* [Work required] Emit a verbatim copy of the lines below from the line with "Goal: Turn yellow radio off" through the line with "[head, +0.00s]", excluding pictures and everything outside that range.
— BEGIN Information provided —
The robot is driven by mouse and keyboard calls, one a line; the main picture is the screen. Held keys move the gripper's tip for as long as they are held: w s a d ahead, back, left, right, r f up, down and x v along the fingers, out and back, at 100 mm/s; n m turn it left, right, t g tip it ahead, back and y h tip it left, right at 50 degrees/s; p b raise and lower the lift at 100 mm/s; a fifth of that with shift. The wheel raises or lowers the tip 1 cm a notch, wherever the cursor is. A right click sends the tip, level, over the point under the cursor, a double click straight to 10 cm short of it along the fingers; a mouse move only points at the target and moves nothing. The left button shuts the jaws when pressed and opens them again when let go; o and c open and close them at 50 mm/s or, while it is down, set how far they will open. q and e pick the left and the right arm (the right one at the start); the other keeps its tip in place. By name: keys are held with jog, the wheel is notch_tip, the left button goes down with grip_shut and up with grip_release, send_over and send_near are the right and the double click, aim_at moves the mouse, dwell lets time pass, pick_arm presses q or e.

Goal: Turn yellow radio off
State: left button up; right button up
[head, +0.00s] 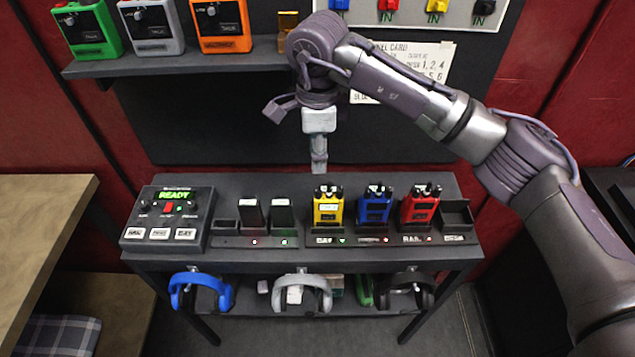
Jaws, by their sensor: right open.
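The yellow radio (327,206) stands upright in a charging dock in the middle of the dark table (402,176). It has dark knobs on top, and a small green light shows on the dock in front of it. My right gripper (319,166) hangs pointing down from the arm that comes in from the right. It is above and slightly behind the yellow radio, apart from it as far as I can tell. It is open, and its fingers look narrow from this angle. My left gripper is not in view.
A blue radio (374,205) and a red radio (419,204) stand right of the yellow one. A control box (167,218) reading READY and two dark batteries stand left. Headphones (201,291) hang below the front edge.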

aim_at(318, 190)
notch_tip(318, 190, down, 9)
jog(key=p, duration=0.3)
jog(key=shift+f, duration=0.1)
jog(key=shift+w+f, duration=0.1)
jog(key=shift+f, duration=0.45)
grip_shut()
— END Information provided —
* [Worked answer]
Goal: Turn yellow radio off
State: left button up; right button up
[head, +0.00s] 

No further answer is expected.